La vulnérabilité et l'exposition aux risques
La vulnérabilité aux impacts du changement climatique dépend de variables géographiques, sociales, culturelles, politiques et économiques.
- D’une région à une autre et au sein d’une même région, les vulnérabilités des écosystèmes et des populations diffèrent considérablement. Le continent africain est en première ligne.

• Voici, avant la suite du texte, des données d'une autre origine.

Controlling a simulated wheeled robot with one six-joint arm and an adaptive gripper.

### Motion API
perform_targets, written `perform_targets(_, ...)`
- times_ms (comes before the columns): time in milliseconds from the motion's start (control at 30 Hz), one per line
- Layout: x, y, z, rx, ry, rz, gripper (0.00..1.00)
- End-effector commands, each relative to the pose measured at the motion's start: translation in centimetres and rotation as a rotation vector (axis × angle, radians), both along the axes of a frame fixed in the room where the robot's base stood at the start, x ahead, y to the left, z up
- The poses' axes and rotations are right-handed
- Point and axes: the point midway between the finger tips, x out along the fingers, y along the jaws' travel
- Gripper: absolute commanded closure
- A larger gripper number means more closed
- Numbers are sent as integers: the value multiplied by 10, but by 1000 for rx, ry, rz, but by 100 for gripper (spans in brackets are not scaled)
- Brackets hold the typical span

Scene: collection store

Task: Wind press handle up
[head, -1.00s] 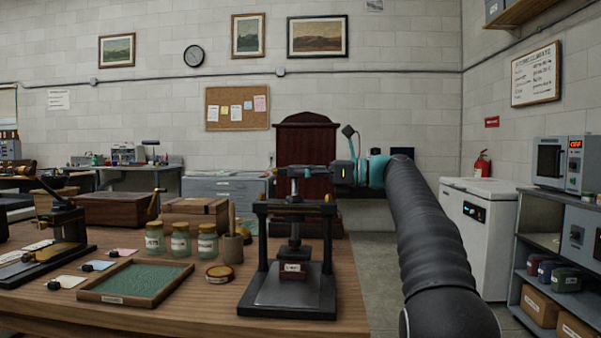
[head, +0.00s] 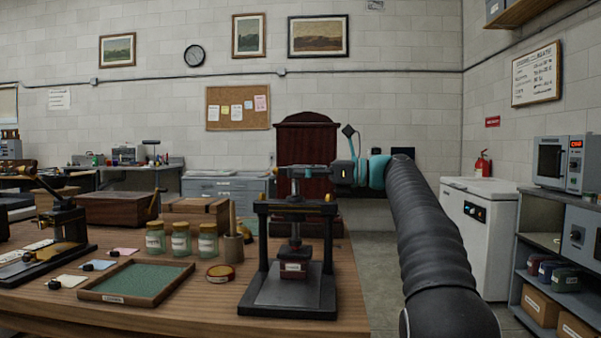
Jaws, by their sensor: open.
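The press (head: 326,255) stands on the near right part of the wooden table, a dark frame with a crossbeam and a flat base. A vertical screw (head: 295,230) runs down its middle to a small dark red, labelled block (head: 293,270) above the base. My gripper (head: 294,171) reaches in from the right, level, at the top of the screw. Its jaws are open around or beside the press handle there; I cannot tell which. The gripper and handle overlap in dark tones, so the handle's exact shape and any contact are unclear.
A green-lined tray (head: 181,265), several labelled jars (head: 181,240), a round tin (head: 220,273) and a cup with a tool (head: 231,247) stand left of the press. A lever press (head: 68,228) stands further left.

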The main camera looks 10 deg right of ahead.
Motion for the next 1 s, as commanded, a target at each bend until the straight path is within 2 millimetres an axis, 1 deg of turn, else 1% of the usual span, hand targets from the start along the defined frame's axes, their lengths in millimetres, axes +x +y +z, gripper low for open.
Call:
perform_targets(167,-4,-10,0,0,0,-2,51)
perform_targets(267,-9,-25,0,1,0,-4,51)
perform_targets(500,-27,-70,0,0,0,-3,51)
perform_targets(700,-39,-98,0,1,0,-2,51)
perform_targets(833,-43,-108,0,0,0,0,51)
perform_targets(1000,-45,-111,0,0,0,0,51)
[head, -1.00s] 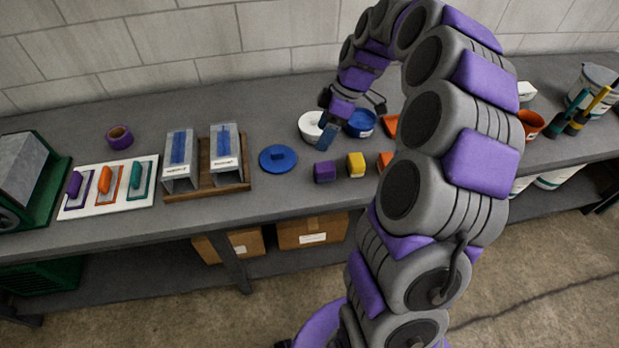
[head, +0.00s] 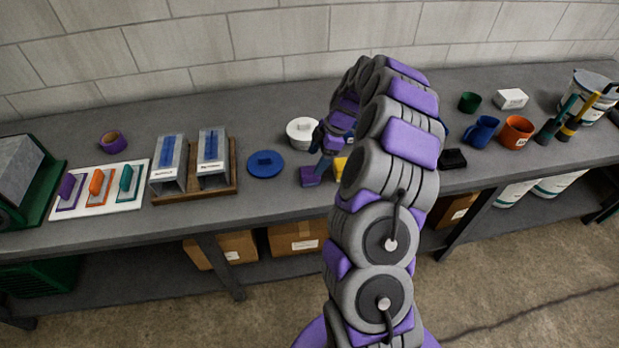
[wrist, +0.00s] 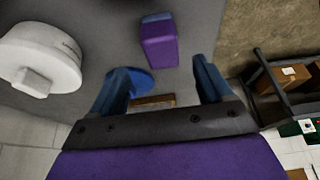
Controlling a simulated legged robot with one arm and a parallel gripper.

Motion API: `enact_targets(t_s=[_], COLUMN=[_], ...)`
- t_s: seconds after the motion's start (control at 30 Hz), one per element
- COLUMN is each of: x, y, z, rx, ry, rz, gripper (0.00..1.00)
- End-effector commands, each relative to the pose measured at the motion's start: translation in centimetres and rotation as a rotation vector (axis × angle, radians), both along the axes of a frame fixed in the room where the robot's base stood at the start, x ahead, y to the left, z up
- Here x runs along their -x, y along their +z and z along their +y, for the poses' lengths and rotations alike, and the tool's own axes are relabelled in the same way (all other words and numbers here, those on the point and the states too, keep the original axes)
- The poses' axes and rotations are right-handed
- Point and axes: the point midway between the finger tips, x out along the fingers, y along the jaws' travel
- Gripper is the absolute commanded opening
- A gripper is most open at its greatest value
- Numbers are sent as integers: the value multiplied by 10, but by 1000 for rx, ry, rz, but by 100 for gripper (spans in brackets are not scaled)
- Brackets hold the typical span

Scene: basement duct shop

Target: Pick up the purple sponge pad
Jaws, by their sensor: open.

- La vulnérabilité dépend aussi des conditions matérielles et économiques. Pauvreté, fragilité des institutions, corruption des pouvoirs publics, conflits,… sont des facteurs aggravants de l'inégalité face aux impacts du changement climatique. 3,3 milliards de personnes vivent dans des pays à “haute vulnérabilité” et environ 1,8 milliards à “faible vulnérabilité”. Les peuples autochtones sont très vulnérables car ils dépendent fortement d'écosystèmes sains et “fonctionnels”.
- Le changement climatique alimente fortement migration et déplacements involontaires car il détériore les conditions de vie de manière inégale. Depuis 2008, plus de 20 millions de personnes ont migré à l’intérieur de leur pays à cause d’aléas climatiques. Les réfugiés climatiques seront 216 millions en 2050.
Stratégies d'adaptation
L’adaptation doit être complémentaire de l’atténuation, qui vise à réduire les émissions de gaz à effet de serre (traitée dans le volet 3 du rapport). Les experts du GIEC pointe que les efforts d'adaptation dans nos sociétés sont très faibles par rapport au niveau d’adaptation nécessaire pour minimiser les impacts.
Ses préconisations sont de
- diversifier les stratégies d’adaptation pour assurer une meilleure résilience
- avoir des approches multisectorielles pour considérer aussi les inégalités sociales et améliorer faisabilité et efficacité des politiques.
- adopter une gouvernance inclusive pour que toutes les régions et toutes les minorités soient associées aux décisions
- agir vite et radicalement : au fur et à mesure que les émissions augmentent, les possibilités et options d’adaptation se réduisent très rapidement. Dans 10 ans, il sera trop tard.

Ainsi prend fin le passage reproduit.